後でネットで調べてみて、呪いで殺されそうになってたのが、妾だったのには驚いた。
正妻と妾の区別がつかず、同一人物だと思っていた。
だから何で、妊娠をごまかしているのかが、さっぱりわからなかった。
とにかく、説明が少なすぎるのだ。
まあ、監督の意図があるんだろうけど。
台湾人は、理解してるのかな。
途中で、女刺客を助ける男が突然出てくるのだが、それが妻夫木だったのにも驚いた。
なんか見たことある顔だな、とは思ったのだが。
そして設定が、遣唐使でやってきた日本人って、めちゃくちゃだよ。
映画を見てる時に知ったら、あきれて見るのを止めたかもしれない。
主人公と仮面を付けた女刺客が戦う場面があるのだけど、あの女は誰なのだろう。
主人公の師匠の女道士だと推察してるんだけど、あってるのかな。

 ということで、人間関係もわからないし、ストーリーも唐突な展開が多くて、わからない。
なら、まるっきりダメかというと、そうでもない。
類まれな映像美があったから。
台湾の風景か中国の風景か知らないが、少し物寂しい風景で、とても美しい。
宮廷風の部屋で紗の引物が風になびく様など、とても美しかった。
また屋敷が、日本の寺院みたいで、美しく撮っているな、台湾にもこんな建物があるんだな、と思っていたら、本当に日本の寺院で撮影してたようだ。

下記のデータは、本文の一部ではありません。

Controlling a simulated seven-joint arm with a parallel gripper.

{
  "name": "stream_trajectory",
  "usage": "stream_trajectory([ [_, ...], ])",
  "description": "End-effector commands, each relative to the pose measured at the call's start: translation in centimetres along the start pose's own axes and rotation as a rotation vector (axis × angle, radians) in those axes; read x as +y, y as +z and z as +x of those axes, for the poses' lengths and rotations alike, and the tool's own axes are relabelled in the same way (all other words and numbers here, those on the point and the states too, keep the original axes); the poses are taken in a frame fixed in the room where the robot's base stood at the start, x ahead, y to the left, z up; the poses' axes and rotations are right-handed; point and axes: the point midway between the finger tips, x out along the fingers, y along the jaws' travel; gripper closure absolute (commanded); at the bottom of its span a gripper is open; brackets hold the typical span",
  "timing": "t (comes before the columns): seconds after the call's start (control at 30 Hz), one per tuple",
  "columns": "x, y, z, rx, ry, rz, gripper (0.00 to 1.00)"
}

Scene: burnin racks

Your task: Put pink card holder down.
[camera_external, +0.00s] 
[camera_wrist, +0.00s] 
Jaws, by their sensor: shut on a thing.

それに妻夫木の妻?が、下手糞な舞楽を踊っていたし、日本趣味が出てたね。

 まあ、けど残念な作品だった。
黒澤 明を連想してしまった。
黒澤 明も日本の過去や現在を力強く捉える映画を作ってたけど、晩年は映像美に走って、訴えてくる物はなくなってしまった。
ホウ・シャオシェンもどうやら同じ道を歩いているようだ。
『悲情城市』や『恋恋風塵』で台湾の悲しさを撮っていたのに、今は映像美しか撮る物がないようだ。